Short task: Copy out, from the entries below, each line holding the string "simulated".

Robot episode data

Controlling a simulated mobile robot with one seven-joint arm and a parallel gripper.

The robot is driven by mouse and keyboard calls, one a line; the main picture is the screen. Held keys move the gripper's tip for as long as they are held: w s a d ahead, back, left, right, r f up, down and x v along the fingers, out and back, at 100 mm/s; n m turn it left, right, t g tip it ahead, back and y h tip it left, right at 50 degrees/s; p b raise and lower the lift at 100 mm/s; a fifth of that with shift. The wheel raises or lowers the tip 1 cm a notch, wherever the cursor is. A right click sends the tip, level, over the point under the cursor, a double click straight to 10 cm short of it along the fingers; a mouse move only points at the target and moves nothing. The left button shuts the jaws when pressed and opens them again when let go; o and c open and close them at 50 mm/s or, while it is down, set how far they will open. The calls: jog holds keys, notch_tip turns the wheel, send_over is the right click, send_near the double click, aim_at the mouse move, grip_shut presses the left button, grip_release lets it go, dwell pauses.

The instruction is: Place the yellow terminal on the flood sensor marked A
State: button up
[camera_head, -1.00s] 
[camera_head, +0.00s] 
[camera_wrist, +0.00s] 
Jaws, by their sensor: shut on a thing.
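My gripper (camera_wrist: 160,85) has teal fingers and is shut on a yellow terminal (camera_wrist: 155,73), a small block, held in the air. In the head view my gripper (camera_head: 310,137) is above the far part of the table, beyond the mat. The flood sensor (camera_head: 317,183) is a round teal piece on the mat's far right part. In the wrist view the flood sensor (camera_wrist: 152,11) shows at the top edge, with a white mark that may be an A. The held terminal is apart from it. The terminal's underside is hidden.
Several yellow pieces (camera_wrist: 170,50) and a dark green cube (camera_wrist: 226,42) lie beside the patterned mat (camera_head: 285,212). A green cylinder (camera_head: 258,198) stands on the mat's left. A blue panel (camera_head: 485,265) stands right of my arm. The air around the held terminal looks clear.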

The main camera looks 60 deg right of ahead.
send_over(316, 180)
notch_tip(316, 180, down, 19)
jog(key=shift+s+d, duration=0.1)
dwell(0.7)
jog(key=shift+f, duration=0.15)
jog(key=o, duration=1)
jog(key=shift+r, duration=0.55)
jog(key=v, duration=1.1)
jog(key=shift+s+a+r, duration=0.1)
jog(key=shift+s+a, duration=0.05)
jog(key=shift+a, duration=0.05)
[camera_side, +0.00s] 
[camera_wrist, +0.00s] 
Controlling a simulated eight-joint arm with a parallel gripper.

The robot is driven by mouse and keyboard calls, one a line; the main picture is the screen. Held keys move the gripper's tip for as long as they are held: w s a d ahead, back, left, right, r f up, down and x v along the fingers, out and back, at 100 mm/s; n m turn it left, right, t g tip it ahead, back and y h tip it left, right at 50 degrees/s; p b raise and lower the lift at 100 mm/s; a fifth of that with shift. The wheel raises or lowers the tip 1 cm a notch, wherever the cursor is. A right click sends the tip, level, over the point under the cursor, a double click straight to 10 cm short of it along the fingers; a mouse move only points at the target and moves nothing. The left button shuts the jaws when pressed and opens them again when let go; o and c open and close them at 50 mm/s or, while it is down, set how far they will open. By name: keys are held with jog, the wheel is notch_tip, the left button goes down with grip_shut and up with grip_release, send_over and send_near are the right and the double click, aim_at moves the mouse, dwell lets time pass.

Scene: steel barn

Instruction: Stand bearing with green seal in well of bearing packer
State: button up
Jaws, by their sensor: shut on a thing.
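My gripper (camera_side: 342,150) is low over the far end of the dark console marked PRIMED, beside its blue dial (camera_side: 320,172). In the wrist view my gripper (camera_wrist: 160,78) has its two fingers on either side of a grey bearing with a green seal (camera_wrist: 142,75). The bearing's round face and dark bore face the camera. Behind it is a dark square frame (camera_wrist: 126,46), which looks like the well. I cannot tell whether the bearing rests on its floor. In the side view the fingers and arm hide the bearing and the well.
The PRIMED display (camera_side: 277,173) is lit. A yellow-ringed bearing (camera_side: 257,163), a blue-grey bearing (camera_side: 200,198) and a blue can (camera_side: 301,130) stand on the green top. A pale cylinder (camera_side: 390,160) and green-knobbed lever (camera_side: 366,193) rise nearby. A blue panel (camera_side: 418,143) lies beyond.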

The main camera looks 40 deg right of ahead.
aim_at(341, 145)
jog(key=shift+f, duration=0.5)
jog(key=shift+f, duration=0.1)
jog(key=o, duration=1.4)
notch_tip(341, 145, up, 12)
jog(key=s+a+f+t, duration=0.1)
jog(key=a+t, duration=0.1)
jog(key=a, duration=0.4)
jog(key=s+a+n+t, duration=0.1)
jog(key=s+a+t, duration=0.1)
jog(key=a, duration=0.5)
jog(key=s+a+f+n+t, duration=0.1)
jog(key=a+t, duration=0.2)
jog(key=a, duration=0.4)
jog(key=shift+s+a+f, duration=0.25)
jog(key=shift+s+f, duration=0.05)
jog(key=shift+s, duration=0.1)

Task answer:
Controlling a simulated mobile robot with one seven-joint arm and a parallel gripper.
Controlling a simulated eight-joint arm with a parallel gripper.

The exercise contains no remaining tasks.